* Start DATA PROVIDED *
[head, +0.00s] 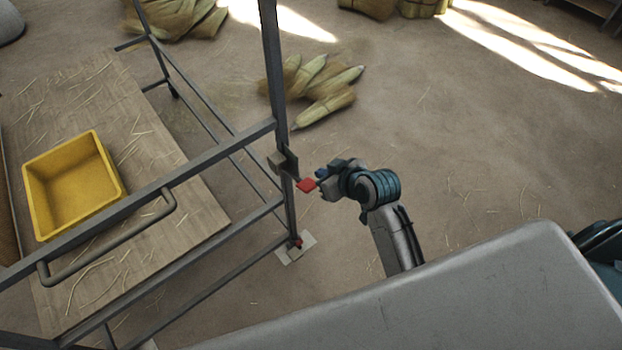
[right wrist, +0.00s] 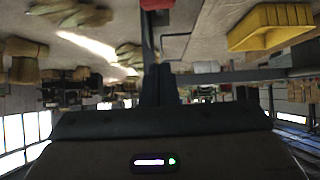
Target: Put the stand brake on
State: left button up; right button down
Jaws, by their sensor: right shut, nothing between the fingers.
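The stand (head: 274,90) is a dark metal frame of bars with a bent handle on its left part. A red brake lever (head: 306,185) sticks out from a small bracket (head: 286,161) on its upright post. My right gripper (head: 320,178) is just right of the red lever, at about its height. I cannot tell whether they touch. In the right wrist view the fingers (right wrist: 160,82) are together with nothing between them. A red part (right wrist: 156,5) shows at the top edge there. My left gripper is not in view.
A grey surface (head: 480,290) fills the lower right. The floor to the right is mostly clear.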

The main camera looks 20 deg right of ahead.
* End DATA PROVIDED *
• [GIVEN EXERCISE]
Print each line of the material above exactly, with the pictures removed from your copy.

• [WRITTEN SOLUTION]
[head, +0.00s] 
[right wrist, +0.00s] 
Target: Put the stand brake on
State: left button up; right button down
Jaws, by their sensor: right shut, nothing between the fingers.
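The stand (head: 274,90) is a dark metal frame of bars with a bent handle on its left part. A red brake lever (head: 306,185) sticks out from a small bracket (head: 286,161) on its upright post. My right gripper (head: 320,178) is just right of the red lever, at about its height. I cannot tell whether they touch. In the right wrist view the fingers (right wrist: 160,82) are together with nothing between them. A red part (right wrist: 156,5) shows at the top edge there. My left gripper is not in view.
A grey surface (head: 480,290) fills the lower right. The floor to the right is mostly clear.

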The main camera looks 20 deg right of ahead.

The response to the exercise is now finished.